Tuntutan yang mereka suarakan disebut sebagai “2 plus 1”:
1. Adili Presiden Joko Widodo terkait persoalan ijazah dan legalitas pendidikan.
2. Makzulkan Gibran Rakabuming Raka dari jabatan wakil presiden.
3. Copot Kapolri, sebagai bagian dari reformasi institusi hukum dan keamanan.
Roy menekankan bahwa isu ini tidak akan hilang meski di lapangan masyarakat sering dihadapkan pada berbagai isu lain, termasuk kerusuhan dan konflik politik.
Selain pernyataan lisan, Roy bersama sejumlah tokoh menerbitkan sebuah buku yang berisi hasil penelitian mendalam mengenai dokumen pendidikan Presiden Joko Widodo maupun Gibran.
Buku tersebut diklaim berisi data faktual, foto-foto, bahkan tautan digital yang bisa diverifikasi publik.
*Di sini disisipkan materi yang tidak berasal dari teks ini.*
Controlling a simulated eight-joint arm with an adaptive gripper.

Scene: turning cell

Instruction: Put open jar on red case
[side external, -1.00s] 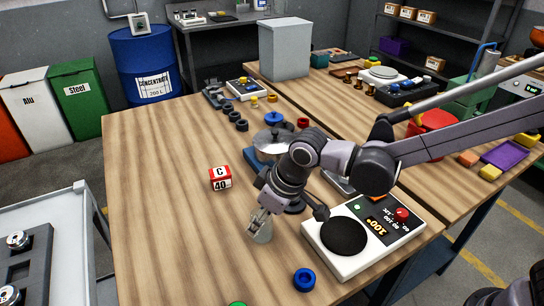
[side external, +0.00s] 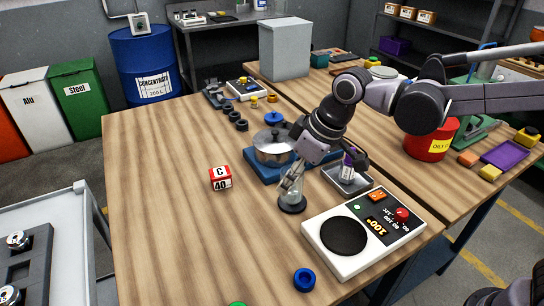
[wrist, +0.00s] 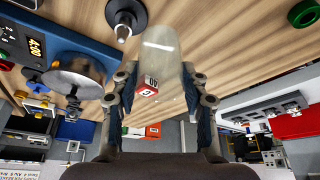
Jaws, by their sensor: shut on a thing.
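My gripper (side external: 292,182) is shut on a clear, see-through jar (side external: 291,194). In the wrist view the jar (wrist: 160,45) stands between my two fingers (wrist: 158,95). In the side view it overlaps a dark round stand (side external: 292,207); I cannot tell whether they touch. A small red and white box marked C 40 (side external: 220,179) sits on the table to the left, apart from my gripper. It also shows in the wrist view (wrist: 148,88), behind the jar. It is the nearest red case-like thing.
A lidded metal pot (side external: 272,152) on a blue base stands behind my gripper. A white hotplate (side external: 322,262) with a black disc is at the front right, a metal tray (side external: 349,181) to the right.

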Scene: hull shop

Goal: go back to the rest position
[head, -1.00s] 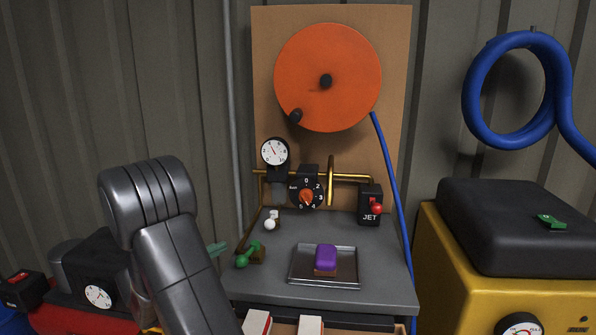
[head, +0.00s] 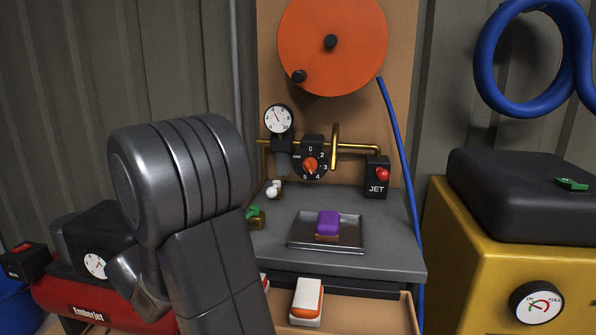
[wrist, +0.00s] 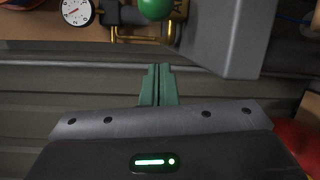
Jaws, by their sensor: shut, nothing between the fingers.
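My gripper (wrist: 159,84) shows in the wrist view as two green fingers side by side, closed together with nothing between them. In the head view my grey arm stands at the left and hides the gripper. The fingers are apart from the things around them. A round green knob (wrist: 154,8) is beyond the fingertips at the top of the wrist view. A white dial gauge (wrist: 77,12) shows to its left.
A grey bench (head: 385,235) carries a metal tray (head: 300,240) with a purple block (head: 328,222). Below is an open drawer (head: 385,318) holding an orange-and-white item (head: 306,300). A red compressor (head: 75,300) stands left, a yellow machine (head: 470,260) right.

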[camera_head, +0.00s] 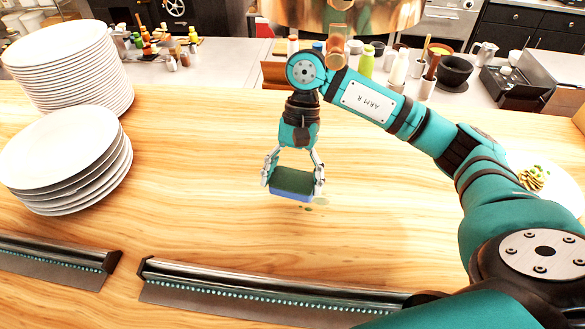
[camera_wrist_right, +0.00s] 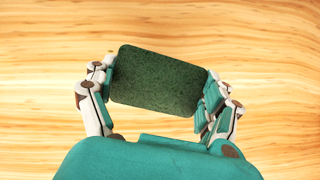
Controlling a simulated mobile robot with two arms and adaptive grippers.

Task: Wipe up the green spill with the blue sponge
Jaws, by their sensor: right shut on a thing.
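The sponge (camera_head: 293,183) has a dark green top and a blue lower part. My right gripper (camera_head: 292,178) is shut on it, one finger at each short end, over the wooden counter. The right wrist view shows the sponge's green top (camera_wrist_right: 158,80) between the fingers of my right gripper (camera_wrist_right: 155,90). A few green spots of the spill (camera_head: 307,209) show on the wood just below and right of the sponge. The rest of the spill may be hidden under the sponge. I cannot tell whether the sponge touches the wood. My left gripper is not in view.
Two stacks of white plates (camera_head: 70,165) stand at the left of the counter (camera_head: 200,215). Dark metal strips (camera_head: 250,285) lie along the near side. A plate with food (camera_head: 530,178) is at the right, partly behind my arm. Bottles and utensils stand at the back.

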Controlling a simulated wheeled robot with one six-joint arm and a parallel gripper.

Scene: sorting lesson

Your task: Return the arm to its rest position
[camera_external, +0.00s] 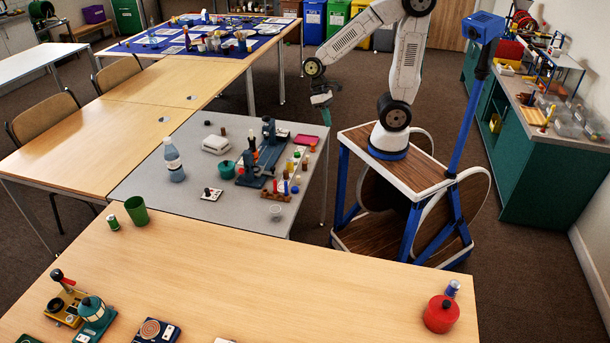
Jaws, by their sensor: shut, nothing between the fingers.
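My gripper (323,103) hangs from my white arm in the upper middle of the view. It points down, near the far right corner of the grey table (140,187). It is shut and holds nothing. My arm is raised and bent over my wheeled base, reaching left. My gripper is apart from the things on the grey table; its height above the table edge is hard to judge.
A wooden table (270,275) stands in front. A green cabinet (535,170) is at right. Floor around my base is clear.

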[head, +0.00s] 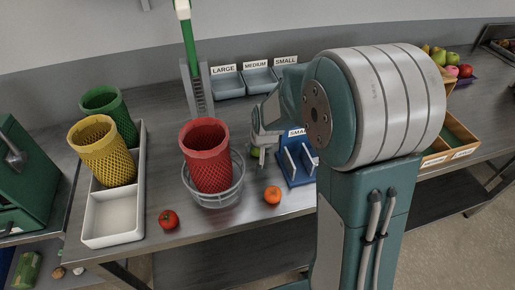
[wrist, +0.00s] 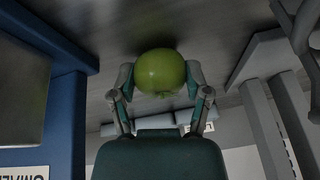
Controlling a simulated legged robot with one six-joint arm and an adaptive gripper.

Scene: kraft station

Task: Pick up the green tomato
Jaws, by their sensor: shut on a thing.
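The green tomato (wrist: 160,72) is between the two fingers of my gripper (wrist: 160,80) in the wrist view. The fingers touch it on both sides, and my gripper is shut on it. In the head view my gripper (head: 258,150) is low over the metal table, between the grey wire basket and the blue rack. Only a small green part of the tomato (head: 255,152) shows there. I cannot tell whether the tomato touches the table.
A red mesh basket (head: 207,160) stands in the wire basket (head: 218,198) left of my gripper. The blue rack (head: 296,165) is close on the right. A red tomato (head: 168,219) and an orange fruit (head: 272,195) lie near the front edge. Labelled trays (head: 228,86) stand behind.

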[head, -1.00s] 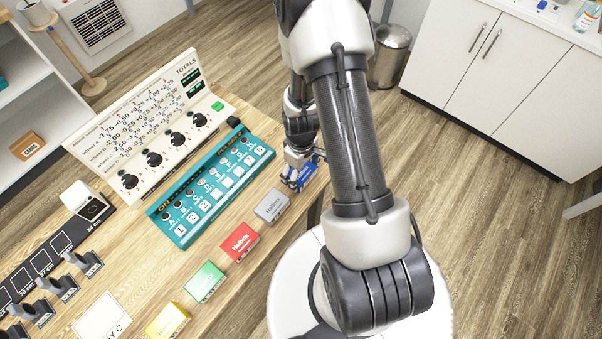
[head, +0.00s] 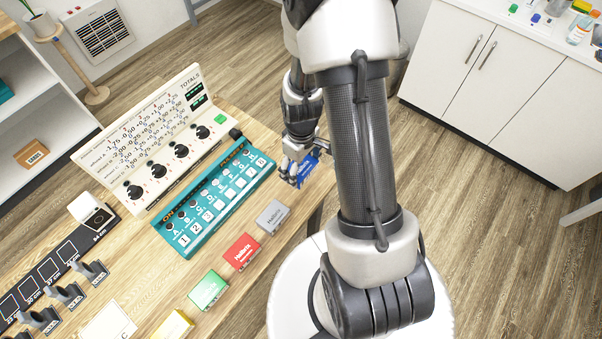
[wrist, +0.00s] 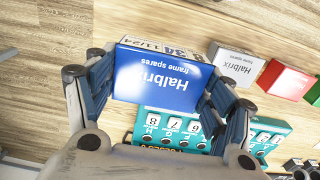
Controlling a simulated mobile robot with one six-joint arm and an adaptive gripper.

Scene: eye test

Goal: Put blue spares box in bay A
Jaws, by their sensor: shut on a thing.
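The blue spares box (head: 308,170), a small blue box marked Halbrix, is held in the air near the right end of the table. In the wrist view the blue box (wrist: 158,80) fills the space between the fingers, its "frame spares" label upside down. My gripper (head: 298,168) is shut on it, with a finger on either side. A white card (head: 108,325) at the lower left of the head view reads "AY C", its edge cut off. I see no bay A marking.
Grey (head: 272,216), red (head: 241,251), green (head: 207,289) and yellow (head: 173,325) boxes line the table's near edge. A teal button panel (head: 213,203) and an upright totals board (head: 150,150) stand behind them. Dark holders (head: 65,294) stand at the left.

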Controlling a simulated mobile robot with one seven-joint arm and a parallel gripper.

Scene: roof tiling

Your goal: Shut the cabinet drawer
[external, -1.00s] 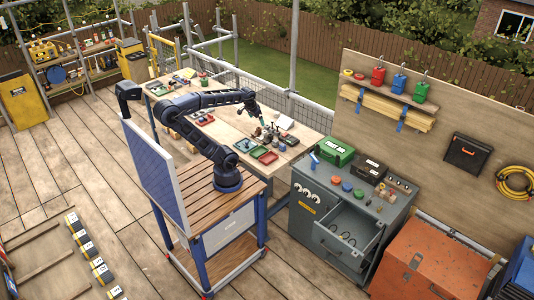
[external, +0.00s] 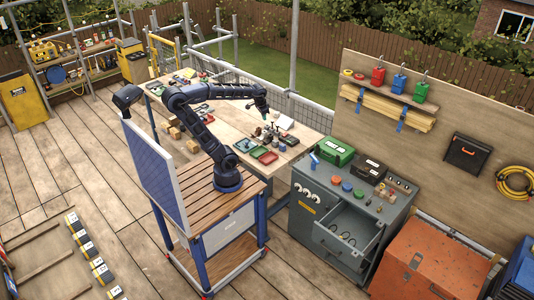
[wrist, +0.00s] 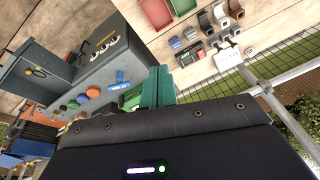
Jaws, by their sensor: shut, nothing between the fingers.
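The grey cabinet (external: 302,212) stands right of my base. Its drawer (external: 343,242) is pulled out, with a few small items inside that I cannot make out clearly. In the wrist view the cabinet (wrist: 118,72) is at the left and the open drawer (wrist: 32,62) is at the upper left, holding a yellow-handled tool. My gripper (external: 265,108) is raised over the workbench, well apart from the drawer and to its upper left in the external view. In the wrist view its green fingers (wrist: 158,76) are together and empty.
Green (external: 338,152) and black (external: 369,170) cases and coloured knobs are on the cabinet top. An orange chest (external: 425,255) stands close right of the drawer. The workbench (external: 220,125) carries trays and tools. Deck floor in front of the drawer looks clear.

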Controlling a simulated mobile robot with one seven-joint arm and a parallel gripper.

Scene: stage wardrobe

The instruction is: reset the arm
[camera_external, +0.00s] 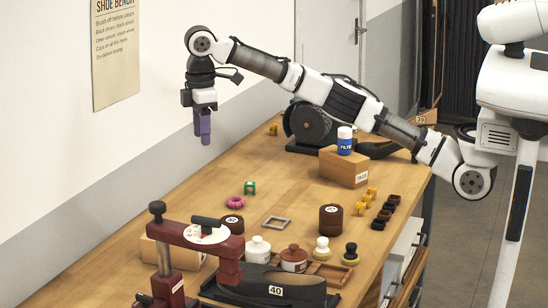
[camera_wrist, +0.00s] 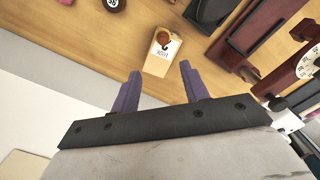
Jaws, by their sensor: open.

“Buku ini sangat detail dan faktual. Ada foto-foto, ada link hidup, dokumentasi skripsi tanpa tanda tangan, dan data-data pendidikan yang disengketakan,” jelas Roy.
Menurutnya, publik berhak mengetahui data pendidikan tokoh-tokoh yang menduduki jabatan publik karena menyangkut integritas dan legalitas kepemimpinan.
Roy juga menyinggung kebijakan Komisi Pemilihan Umum (KPU) yang pada Agustus lalu mengeluarkan keputusan internal untuk menjadikan data persyaratan pendidikan calon presiden dan wakil presiden sebagai “data pribadi yang dikecualikan”. Ia menilai langkah itu justru menutup transparansi publik.
“Ini konyol sekali. Data pendidikan Jokowi dan Gibran ditutup dengan alasan data pribadi. Padahal mereka pejabat publik,” kata Roy.
Roy Suryo mengingatkan agar masyarakat tidak terjebak pada isu-isu permukaan semata.
Menurutnya, kerusuhan atau konflik politik sering kali dijadikan tirai untuk menutupi persoalan mendasar: kejujuran seorang mantan presiden, legalitas wakil presiden, dan kasus hukum yang belum tuntas.
“Langkah selanjutnya? Fokus pada tiga tuntutan. 2 plus 1. Jangan biarkan kerusuhan jadi tirai yang menutupi pertanyaan pokok di republik ini,” tegas Roy.